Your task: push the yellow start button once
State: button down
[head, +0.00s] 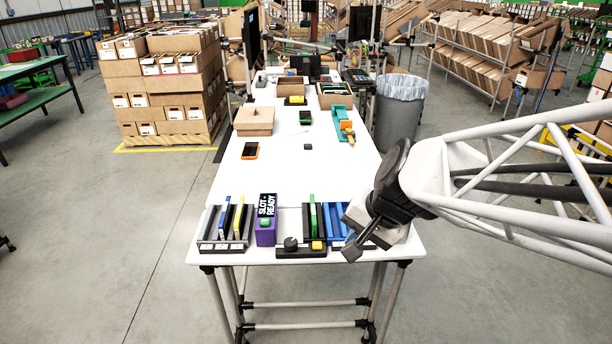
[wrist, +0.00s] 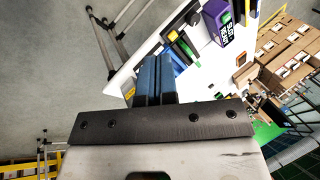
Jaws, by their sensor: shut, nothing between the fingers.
###
* _Stated goal_: Pull out all lines of the data with the string "button".

* _The reply_:
Your task: push the yellow start button once
State: button down

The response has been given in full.